Caving di Gua Macan: Alasanku Mencintai Karst
Februari
2006, jam 15.00, sekre merah – HMPA Yudhistira masih sepi. Sekre merah itu
berada di komplek UKM. Gedung perkuliahan fakultas hukum – Universitas Jenderal
Soedirman berada di seberang komplek UKM, dibatasi oleh halaman parkir. Dari
sekre merah itu, Aku memandangi jendela gedung perkuliahan lantai dua. Dari
dalam jendela, Hamzah memberi kode: Ia masih kuliah beberapa saat lagi.
Aku dan
Topan yang pertama datang di sekre
itu. Berturut-turut datang-lah,
Erick – si jangkung dengan tas slempang
warna biru, lalu Cimot dan Adi dengan motor Vega hitamnya datang. Sambil
menunggu Hamzah dan beberapa kawan lainnya, Kami mengecek dan menyiapkan
peralatan.
Ponselku
berbunyi. Sms dari Abdi mengkabarkan, Ia sudah berada di wall
climbing yang berada di belakang perpustakaan Universitas Jenderal
Soedirman. Aku mengetik pesan singkat: tunggu, sedang packing.
***
Dua utas
tali kernmantel statis, masih-masing 20 meter disambung dengan simpul menjadi
satu. Aku dan Erick lalu memanjat tangga di samping wall climbing.

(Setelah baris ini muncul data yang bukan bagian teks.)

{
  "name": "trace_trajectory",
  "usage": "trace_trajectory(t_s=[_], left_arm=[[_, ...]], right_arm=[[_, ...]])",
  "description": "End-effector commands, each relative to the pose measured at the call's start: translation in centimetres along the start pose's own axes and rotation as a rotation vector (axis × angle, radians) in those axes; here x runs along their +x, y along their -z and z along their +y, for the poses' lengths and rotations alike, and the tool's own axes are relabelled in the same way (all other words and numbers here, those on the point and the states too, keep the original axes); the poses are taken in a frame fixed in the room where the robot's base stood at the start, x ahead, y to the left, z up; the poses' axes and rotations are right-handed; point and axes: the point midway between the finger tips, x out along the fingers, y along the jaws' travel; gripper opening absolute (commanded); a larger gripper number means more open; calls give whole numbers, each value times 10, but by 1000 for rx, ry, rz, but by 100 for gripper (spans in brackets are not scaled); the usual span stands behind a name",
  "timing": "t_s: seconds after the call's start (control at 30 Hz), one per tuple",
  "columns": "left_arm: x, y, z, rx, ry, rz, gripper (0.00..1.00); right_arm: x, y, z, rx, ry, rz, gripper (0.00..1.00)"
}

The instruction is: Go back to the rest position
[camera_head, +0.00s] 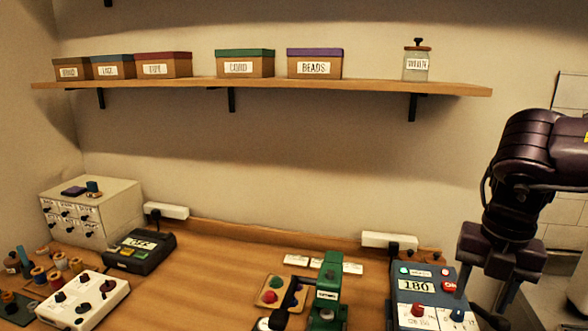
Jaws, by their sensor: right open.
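My right gripper (486,296) hangs pointing down at the right side, over the right end of the bench. Its dark arm comes in from the right edge. It is open, and I see nothing held between its fingers. One finger overlaps the right edge of the blue control box (409,285) in the picture; I cannot tell whether they touch. The box has a display reading 180 and red and blue knobs. My left gripper is not in view.
The wooden bench (215,267) carries a green device (328,290), a tray with coloured balls (262,300), a black box (140,252), a white knob panel (85,300), spools and a drawer cabinet (115,205). A shelf (270,86) with labelled boxes runs above. The bench's middle left is clear.

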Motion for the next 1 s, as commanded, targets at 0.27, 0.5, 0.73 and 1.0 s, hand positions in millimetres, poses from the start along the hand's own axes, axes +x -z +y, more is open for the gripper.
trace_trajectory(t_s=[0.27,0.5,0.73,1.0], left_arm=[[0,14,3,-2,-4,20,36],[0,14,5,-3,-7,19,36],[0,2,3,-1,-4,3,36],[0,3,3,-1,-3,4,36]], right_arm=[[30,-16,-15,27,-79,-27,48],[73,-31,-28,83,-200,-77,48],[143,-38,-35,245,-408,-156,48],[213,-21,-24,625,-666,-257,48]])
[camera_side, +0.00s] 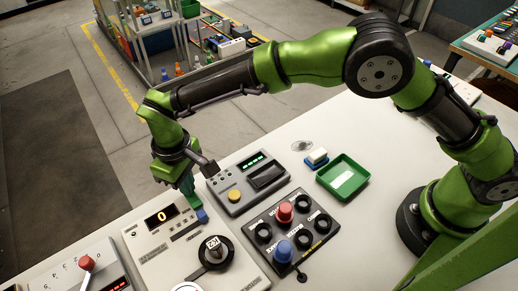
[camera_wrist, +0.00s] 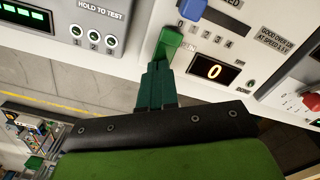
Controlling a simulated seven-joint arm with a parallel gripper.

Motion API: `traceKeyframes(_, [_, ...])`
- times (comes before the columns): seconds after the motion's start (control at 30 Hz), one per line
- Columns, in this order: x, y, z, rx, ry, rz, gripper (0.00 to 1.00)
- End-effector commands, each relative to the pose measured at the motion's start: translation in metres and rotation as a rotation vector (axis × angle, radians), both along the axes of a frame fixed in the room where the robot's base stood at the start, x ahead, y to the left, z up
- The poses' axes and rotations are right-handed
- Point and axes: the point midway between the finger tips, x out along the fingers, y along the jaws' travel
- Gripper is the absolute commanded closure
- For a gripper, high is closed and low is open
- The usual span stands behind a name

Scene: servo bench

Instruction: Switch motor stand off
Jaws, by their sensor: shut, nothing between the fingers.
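The motor stand is most likely the light panel (camera_side: 150,240) with a display (camera_side: 162,216) reading 0 and a large black dial (camera_side: 216,253). My gripper (camera_side: 192,203) is shut and points down at this panel's far edge, close to a blue knob (camera_side: 202,215). In the wrist view my shut dark green fingers (camera_wrist: 158,72) reach a bright green block (camera_wrist: 168,42) at the panel edge; I cannot tell whether they touch it. The blue knob (camera_wrist: 192,9) sits beside it, near the 0 of a 0 to 4 scale. The display (camera_wrist: 214,70) also reads 0.
A dark knob box (camera_side: 290,230), a green tray (camera_side: 343,177) and a blue-and-white block (camera_side: 317,157) lie to the right. A red-knobbed panel (camera_side: 85,268) stands at front left.

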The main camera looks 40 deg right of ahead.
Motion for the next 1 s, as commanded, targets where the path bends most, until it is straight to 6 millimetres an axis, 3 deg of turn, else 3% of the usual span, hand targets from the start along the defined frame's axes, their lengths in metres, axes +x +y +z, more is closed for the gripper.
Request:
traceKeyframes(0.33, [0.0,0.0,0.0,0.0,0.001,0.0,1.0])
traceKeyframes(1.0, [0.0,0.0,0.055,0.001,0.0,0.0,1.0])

Sesampainya di top, Erick membuat simpul delapan dan menambatkan carabner
scew oval di main anchor. Tak lama, Ia kemudian membuat back up
anchor dengan memperhitungkan fall factor yang tepat. Untaian tali sudah
terpasang. Siap sebagai tempat berlatih SRT.
Masing-masing
dari Kami memakai dua utas webbing sebagai seat harness dan chest
harness. Dua utas webbing itu disatukan dengan mailon
rapide (MR). Di MR itu-lah berbagai peralatan lainnya
berpusat, yaitu: croll dan auto stop descender. Selain itu,
terpasang juga foot loop untuk pijakan kaki terhubung dengan jummar.

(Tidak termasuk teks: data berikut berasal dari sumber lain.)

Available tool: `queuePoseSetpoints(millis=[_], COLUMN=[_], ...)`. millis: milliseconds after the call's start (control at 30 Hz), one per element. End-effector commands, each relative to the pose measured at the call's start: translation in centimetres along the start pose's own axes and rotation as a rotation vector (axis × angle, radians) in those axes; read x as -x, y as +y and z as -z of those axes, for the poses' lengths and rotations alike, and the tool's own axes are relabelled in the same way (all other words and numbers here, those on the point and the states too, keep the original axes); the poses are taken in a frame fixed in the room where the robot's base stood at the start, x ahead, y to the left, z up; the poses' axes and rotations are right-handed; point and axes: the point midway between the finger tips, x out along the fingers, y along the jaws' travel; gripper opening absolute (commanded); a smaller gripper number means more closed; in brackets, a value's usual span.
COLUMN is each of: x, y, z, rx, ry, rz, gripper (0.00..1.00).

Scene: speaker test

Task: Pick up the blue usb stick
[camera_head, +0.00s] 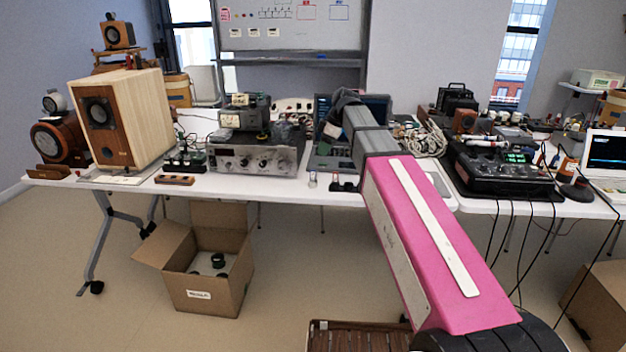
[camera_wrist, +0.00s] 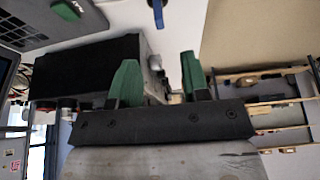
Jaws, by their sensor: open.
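A small blue object, which looks like the blue usb stick (camera_wrist: 157,13), is at the top edge of the wrist view, on the white tabletop and partly cut off by the frame. My gripper (camera_wrist: 160,80) shows two green fingertips standing apart, with nothing held between them. The blue object appears beyond the fingertips, apart from them and roughly in line with the gap. In the head view my pink arm reaches over the table (camera_head: 285,187); its grey wrist hides part of the tabletop, and the fingertips cannot be made out. I cannot pick out the stick for sure there.
A black box-shaped device (camera_wrist: 88,68) stands close beside the left finger in the wrist view. In the head view, a silver instrument (camera_head: 255,158) stands left of my arm and a black device with a lit display (camera_head: 500,172) stands right. An open cardboard box (camera_head: 205,290) is on the floor.

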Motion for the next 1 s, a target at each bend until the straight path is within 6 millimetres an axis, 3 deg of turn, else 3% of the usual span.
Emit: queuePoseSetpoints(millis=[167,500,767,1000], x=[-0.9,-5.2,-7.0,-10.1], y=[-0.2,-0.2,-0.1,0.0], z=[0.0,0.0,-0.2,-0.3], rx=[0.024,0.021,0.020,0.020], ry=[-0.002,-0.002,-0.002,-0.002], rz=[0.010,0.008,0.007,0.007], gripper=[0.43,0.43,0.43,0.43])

Ada juga cows tail atau tali dinamik yang disimpul dengan salah
satu talinya lebih pendek. Tali yang pendek digunakan terpasang carabiner sebagai
tambatan pengaman.
Hari itu
Kami berlatih naik dan turun dengan teknik SRT.
Secara khusus Kami berlatih berpindah sambungan tali, berlatih berpindah
lintasan tali dan melatih kecepatan. 5-10 menit adalah target waktu untuk
masih-masing dari Kami untuk naik maupun turun. Hari itu, Kami belum mampu
melampaui target tersebut.
***
Maret
2006, jam 07.00, Gua Macan-Gombong. Aku menambatkan jummar pada tali kermantle,
dan memindahkan carabiner di cows tail dari webbing pengaman ke loop
main anchor. Lalu, Aku mulai memasukkan tali kernmantle ke dalam
auto stop descender. Selepas itu, Aku membuat simpul untuk menguncinya,
mencegah tidak langsung merosot ketika -nanti- melepas cows tail.
Pelan-pelan
Aku mencoba membebani lintasan. Setelah dirasa cukup kuat, satu per satu
pengaman yang masih terikat dilepas. Diawali dengan jummar, cows tail,
kemudian terakhir simpul pengunci pada auto stop descender. Beban tubuh
kini berpindah sepenuhnya pada auto stop descender.
“Pfuuuuuih!!!”
teriakku sambil tetap memegang tuas auto stop descender.
Keringat
hampir sepenuhnya membasahi coverall
merah yang kupakai. Alih-alih karena gerah, keringat itu justru karena
kegugupan mendominasi perasaanku saat itu.
“Rick,
liatin talinya, friksi ga?!!!” teriakku pada Erick yang menjadi second
mand dan membantuku rigging.
“Aman
Win.” jawab Erick lugas.
“Oke,
Aku turun.”
ucapku sambil
mulai kuturuni lintasan slap menuju bibir tebing. Kemudian, mulai
kutekan tuas desecender itu.
Diiringi suara
deras aliran sungai bawah tanah di dasar gua, perjalanan dimulai. Kegelapan
abadi telah menungguku di bawah sana. Cahaya tidak mampu mencapai dasar gua.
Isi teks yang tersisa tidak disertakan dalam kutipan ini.